▶ To be done: Find each line with "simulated" and copy it.

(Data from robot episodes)
_ _ _
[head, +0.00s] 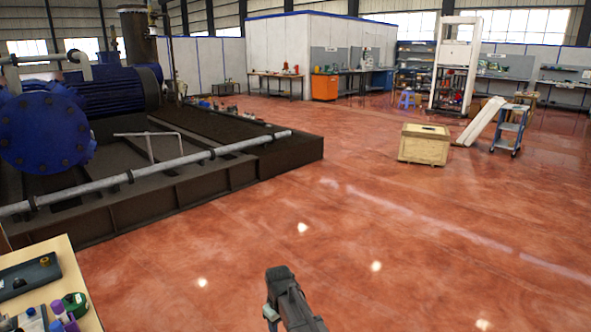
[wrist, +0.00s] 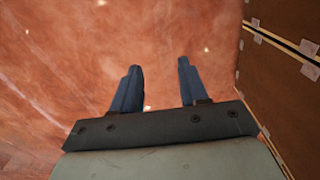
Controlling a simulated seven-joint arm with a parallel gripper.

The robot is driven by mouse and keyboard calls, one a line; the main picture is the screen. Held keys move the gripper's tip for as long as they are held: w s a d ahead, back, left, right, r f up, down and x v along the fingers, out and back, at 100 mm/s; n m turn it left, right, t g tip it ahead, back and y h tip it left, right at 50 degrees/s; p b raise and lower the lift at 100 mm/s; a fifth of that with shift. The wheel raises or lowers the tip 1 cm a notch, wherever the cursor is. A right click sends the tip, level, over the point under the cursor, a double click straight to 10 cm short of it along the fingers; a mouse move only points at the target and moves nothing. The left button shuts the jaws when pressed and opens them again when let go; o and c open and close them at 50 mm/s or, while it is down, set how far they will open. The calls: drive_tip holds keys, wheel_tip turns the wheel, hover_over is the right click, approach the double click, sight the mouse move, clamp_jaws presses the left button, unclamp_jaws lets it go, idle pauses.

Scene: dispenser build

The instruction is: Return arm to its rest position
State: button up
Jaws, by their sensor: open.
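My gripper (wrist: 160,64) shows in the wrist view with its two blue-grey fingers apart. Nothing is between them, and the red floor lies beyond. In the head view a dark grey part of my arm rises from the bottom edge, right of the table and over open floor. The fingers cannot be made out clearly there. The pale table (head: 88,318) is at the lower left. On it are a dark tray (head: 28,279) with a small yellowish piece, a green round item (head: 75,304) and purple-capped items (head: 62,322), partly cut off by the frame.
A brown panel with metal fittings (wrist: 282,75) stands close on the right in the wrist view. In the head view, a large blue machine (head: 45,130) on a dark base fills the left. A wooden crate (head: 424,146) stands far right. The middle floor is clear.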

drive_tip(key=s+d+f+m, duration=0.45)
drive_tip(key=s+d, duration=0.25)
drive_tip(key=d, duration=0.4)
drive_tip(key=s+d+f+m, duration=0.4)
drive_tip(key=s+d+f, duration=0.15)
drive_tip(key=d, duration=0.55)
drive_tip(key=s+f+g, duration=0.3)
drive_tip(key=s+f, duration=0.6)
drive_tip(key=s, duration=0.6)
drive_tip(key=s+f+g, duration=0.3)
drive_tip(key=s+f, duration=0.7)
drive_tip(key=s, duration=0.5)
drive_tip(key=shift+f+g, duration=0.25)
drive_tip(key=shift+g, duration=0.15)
_ _ _
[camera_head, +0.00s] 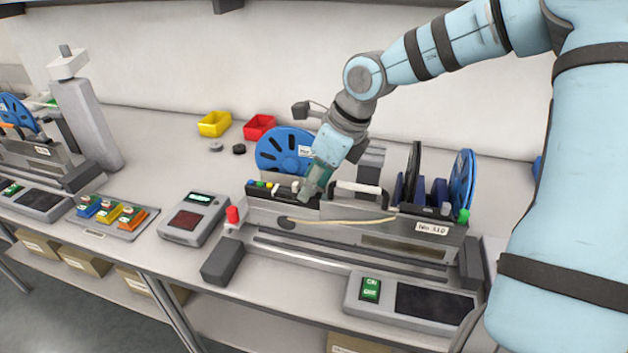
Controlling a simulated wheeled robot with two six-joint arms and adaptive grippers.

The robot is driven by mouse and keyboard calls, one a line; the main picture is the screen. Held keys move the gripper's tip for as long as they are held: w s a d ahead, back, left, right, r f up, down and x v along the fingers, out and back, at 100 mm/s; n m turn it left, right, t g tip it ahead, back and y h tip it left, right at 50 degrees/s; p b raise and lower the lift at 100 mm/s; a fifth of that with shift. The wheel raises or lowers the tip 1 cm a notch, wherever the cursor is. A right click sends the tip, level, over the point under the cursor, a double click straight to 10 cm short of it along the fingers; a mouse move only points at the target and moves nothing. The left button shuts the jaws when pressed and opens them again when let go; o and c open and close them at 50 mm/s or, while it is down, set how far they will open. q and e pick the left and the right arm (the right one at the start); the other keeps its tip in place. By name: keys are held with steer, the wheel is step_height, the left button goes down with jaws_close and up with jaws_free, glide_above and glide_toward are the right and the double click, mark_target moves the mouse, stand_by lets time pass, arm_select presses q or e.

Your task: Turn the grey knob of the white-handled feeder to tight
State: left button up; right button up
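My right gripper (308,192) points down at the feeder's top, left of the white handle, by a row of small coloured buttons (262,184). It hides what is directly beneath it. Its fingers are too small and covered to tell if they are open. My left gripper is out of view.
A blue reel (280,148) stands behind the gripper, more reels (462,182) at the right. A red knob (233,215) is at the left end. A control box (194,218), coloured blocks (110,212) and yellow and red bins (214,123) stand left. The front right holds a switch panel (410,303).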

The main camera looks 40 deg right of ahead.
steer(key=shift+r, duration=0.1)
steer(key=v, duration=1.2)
_ _ _
▶ Correct result:
Controlling a simulated seven-joint arm with a parallel gripper.
Controlling a simulated wheeled robot with two six-joint arms and adaptive grippers.

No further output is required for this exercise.